Tuesday, Blagojevich's lawyers tried to stage something of a dry run of the strategy they believe the jury should be allowed to hear. Construction executive Gerald Krozel had testified that he felt pressured to raise money for Blagojevich after the governor announced a massive renovation program for the Illinois tollway, which meant lucrative jobs for the roadbuilding industry.

With the jury excused from the room, defense lawyer Aaron Goldstein asked Krozel about his political donation history, a procedure known as an "offer of proof," where the judge can approve the questions and call the jury back in to hear them in live testimony.

During the exercise, Krozel admitted he had been very politically active for more than 20 years, a lesson he said he learned in 1982 from then-governor James Thompson. At the time, Krozel said construction executives were trying to convince Thompson to use concrete, instead of lower priced asphalt, to resurface sections of the Eisenhower expressway.

Krozel said Thompson told him bluntly, "You need to get politically involved." After that, he said his organization contributed to Thompson's political fund, and Thompson approved the paving project.

Goldstein argued that Krozel and other witnesses who had complained of being shaken down by Blagojevich were actually savvy political operators who had contributed heavily in the past.

"These are the same people who fundraise for other politicians," Goldstein said. "The only difference is we have a man here on trial."

"These are the same people who played the game," he told the judge. "They fundraise, and there is state action close to it. Nine hundred times before, it doesn't seem to be a problem."

Zagel denied Goldstein's request to let the jury hear Krozel's answers.

Later in the day, longtime Blagojevich friend Alonzo Monk, his former chief of staff, testified about the early days of the administration. Monk recalled meeting with the governor, as well as fundraisers Chris Kelly and Tony Rezko, to discuss ways of profiting from state government.

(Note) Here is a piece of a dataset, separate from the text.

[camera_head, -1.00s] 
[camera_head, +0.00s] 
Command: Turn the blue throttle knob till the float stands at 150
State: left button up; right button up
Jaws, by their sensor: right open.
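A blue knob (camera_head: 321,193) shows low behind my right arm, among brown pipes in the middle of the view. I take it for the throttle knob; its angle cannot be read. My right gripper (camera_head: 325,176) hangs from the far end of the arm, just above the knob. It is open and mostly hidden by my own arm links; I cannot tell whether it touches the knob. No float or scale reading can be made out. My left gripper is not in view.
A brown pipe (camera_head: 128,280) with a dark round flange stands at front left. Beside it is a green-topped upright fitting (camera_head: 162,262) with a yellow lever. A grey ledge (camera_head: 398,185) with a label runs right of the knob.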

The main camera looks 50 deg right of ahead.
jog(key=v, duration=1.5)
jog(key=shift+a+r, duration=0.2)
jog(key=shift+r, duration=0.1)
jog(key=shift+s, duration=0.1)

He said that in a strategy session at Rezko's office, the developer suggested eight to 10 ideas where the four could divide up the spoils of state government.  But, as in the last trial, Monk seemed to have trouble remembering exactly what ideas Rezko suggested.

Monk said the money was to be held for Blagojevich until he left office, but the entire scheme fell apart when Rezko became the target of a federal investigation in 2005.